Già negli anni Sessanta Eppie Lederer, nota in tutto il mondo come Ann Landers, nella sua colonna di consigli sul quotidiano statunitense «Chicago Sun-Times» scriveva: «Non è quello che fai per i tuoi figli, ma quello che hai insegnato loro a fare per se stessi che li renderà esseri umani di successo». E in questa missione non basta filosofeggiare, bisogna insegnare anche a fare cose pratiche. Per rispetto nei confronti di chi si dedica loro anima e corpo. «Non ci devono essere troppi obblighi, ma la condivisione è positiva, anche quando si prepara la cena – riflette Manca –. I bambini vedono l’impegno e la passione nel cucinare. E imparano a non dare per scontato quello che mangiano». Meglio mettersi ai fornelli insieme – è il messaggio – che assecondarli nel guardare la tv quando la mamma cucina. All’osservazione «Mamma non hai messo l’acqua a tavola», si può rispondere: «Puoi prenderla tu». «È importante – sottolinea Manca – perché i figli capiscano che anche noi possiamo dimenticarci qualcosa e che tutti possono collaborare per aiutare un po’». È bene ricordare, poi, che i piatti non cadono dal cielo sulla tovaglia, ma qualcuno deve apparecchiare e dai 4 anni in su tutti sono in grado. Lo stesso vale per la lavastoviglie da riempire. «Tra una risata e il racconto della giornata – è il parere di Manca – farli collaborare può diventare un’occasione per stare insieme». 
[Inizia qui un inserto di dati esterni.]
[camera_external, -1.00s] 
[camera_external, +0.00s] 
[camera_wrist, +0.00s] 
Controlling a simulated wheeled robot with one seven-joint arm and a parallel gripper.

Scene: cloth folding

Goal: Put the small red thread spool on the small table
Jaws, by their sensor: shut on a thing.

I compiti vanno programmati, non eseguiti tutti all’ultimo minuto. «Ai bambini non vanno imposti i tempi degli adulti, se tornano a casa stanchi da scuola devono potersi riposare – chiarisce Manca –. Ma devono sapere che, a un certo punto, tocca a loro prendere in mano i libri». I vestiti sporchi devono essere buttati nel cesto, quelli puliti piegati (anche il pigiama). «Ma sulla sedia piena di magliette e jeans è meglio chiudere un occhio – consiglia Manca –. È sbagliato dare ai figli l’impressione che non possano lasciare nulla fuori posto. Così si sentono in gabbia». La doccia – capelli compresi – va fatta tutti i giorni, non dev’esserci neppure bisogno di ricordarlo. Le luci che vengono accese vanno spente, le briciole che vengono fatte cadere in terra ogni tanto possono essere raccolte con la paletta. «Ma non bisogna mai esagerare con le richieste – scandisce Manca –. L’importante è fare passare il messaggio che non è tutto dovuto né scontato». Con una consapevolezza: le regole servono anche per essere trasgredite.